XIII съезд открылся 23 мая парадом пионеров — организацией для детей в возрасте от 10 до 16 лет — перед деревянным мавзолеем Ленина на Красной площади[3124]. В тот же день Сталин подписал экземпляр своей книги о Ленине для партийного босса Азербайджана на языке, на котором он больше ни с кем не говорил: «Моему другу и дорогому брату Кирову». С главным политическим докладом, как и на XII съезде, выступил Зиновьев, потребовавший от левой оппозиции публично отречься от своих взглядов[3125]. Затем слово взял Троцкий — его явление, как и на предыдущем съезде, вызвало продолжительные аплодисменты. Однако, получив возможность перейти в наступление и зачитать вслух «Завещание» Ленина, Троцкий не стал этого делать. Не пошел он и по пути отречения. Вместо этого Троцкий попытался обезоружить своих критиков, предложив им примирение. «Товарищи, никто из нас не хочет и не может быть правым против своей партии, — заявил он. — Партия в последнем счете всегда права, потому что партия есть единственный исторический инструмент, данный пролетариату для разрешения его основных задач <…> Я знаю, что быть правым против партии нельзя. Правым можно быть только с партией и через партию, ибо других путей для реализации правоты история не создала». Парафразируя английскую поговорку «это моя страна, права она или нет», он закончил свою речь словами: «это моя партия»[3126]. Этот жест дорого обошелся ему. Его упрекнула даже Крупская, отметив, что, если партия всегда права, ему не следовало инициировать уже полгода продолжавшиеся дебаты о новом курсе[3127]. В формальной резолюции левая оппозиция снова осуждалась как «мелкобуржуазный уклон». Ходили слухи, что по числу поданных голосов Троцкий оказался лишь 51-м из 52 членов нового Центрального комитета, хотя это могла быть клевета, распускавшаяся Сталиным, потому что режим демонстративно нарушил традицию и не стал оглашать итогов голосования[3128].
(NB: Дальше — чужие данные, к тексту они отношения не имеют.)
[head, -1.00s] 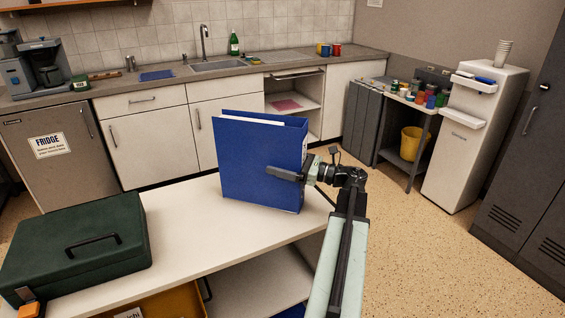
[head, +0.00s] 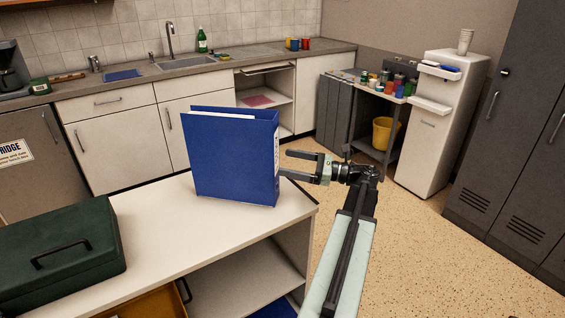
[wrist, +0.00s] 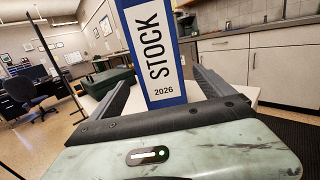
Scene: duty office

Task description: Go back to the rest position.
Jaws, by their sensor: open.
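My gripper (head: 284,165) is open and empty in the head view, its two fingers pointing left just beside the spine of the blue binder. The blue binder (head: 230,155) stands upright on the white table (head: 150,240), near its right end. In the wrist view the binder's spine (wrist: 156,60), labelled "STOCK 2026", appears ahead, between the directions of the two open fingers (wrist: 160,96). The fingers look clear of the binder, though the exact gap is hard to judge.
A dark green cash box (head: 60,255) sits at the left of the table. Behind are a counter with a sink (head: 185,62), a water dispenser (head: 440,120) and grey lockers (head: 510,150). The speckled floor (head: 420,250) to the right is clear.
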Предсъездовский пленум принял решение не оглашать «Письмо к съезду» на заседаниях съезда, а ознакомить с ним каждую делегацию по отдельности[3129]. Это означало, что ход соответствующих дискуссий мог и не попасть в стенографический отчет о съезде, составлявшийся под контролем сталинского секретариата. И все же кое-что можно найти в мемуарах. «Письмо зачитали, все были потрясены», — вспоминал Александр Мильчаков (г. р. 1903), комсомольский функционер, отмечавший, что его северо-кавказская делегация попросила еще раз зачитать ей текст «Завещания». «После повторного прочтения последовало предложение от чтецов: учитывая тяжелое положение страны и партии, состояние Коминтерна, и то, что тов. Сталин обещал учесть критику тов. Ленина, есть предложение просить тов. Сталина остаться на посту генерального секретаря. Северокавказская делегация с этим согласилась»[3130]. Аналогичные заявления прозвучали 25 мая, на собрании делегатов из Центрального промышленного района и Поволжья (на котором председательствовали Исай (Филипп) Голощекин и Николай Угланов, сторонники Сталина), и 26 мая, на собрании делегатов с Урала, из Сибири, с Дальнего Востока, из Башкирии и Вятской губернии (под председательством Михаила Лашевича, верного зиновьевца). Эти тщательно срежиссированные собрания проглотили заверения в том, что Сталин признал критику со стороны Ленина и обещал изменить свое поведение, как и утверждения, что он уже исправляется, что на него возложено колоссальное бремя и вообще что какими бы ни были у Ленина причины для беспокойства, время показало, что Сталин не злоупотребляет своей властью, так как не способен на это в силу своей природы[3131]. Новый Центральный комитет, избранный съездом, единогласно проголосовал за переизбрание Сталина генеральным секретарем[3132]. Формально был отменен даже ввод Зиновьева и Троцкого в оргбюро по итогам «пещерного совещания».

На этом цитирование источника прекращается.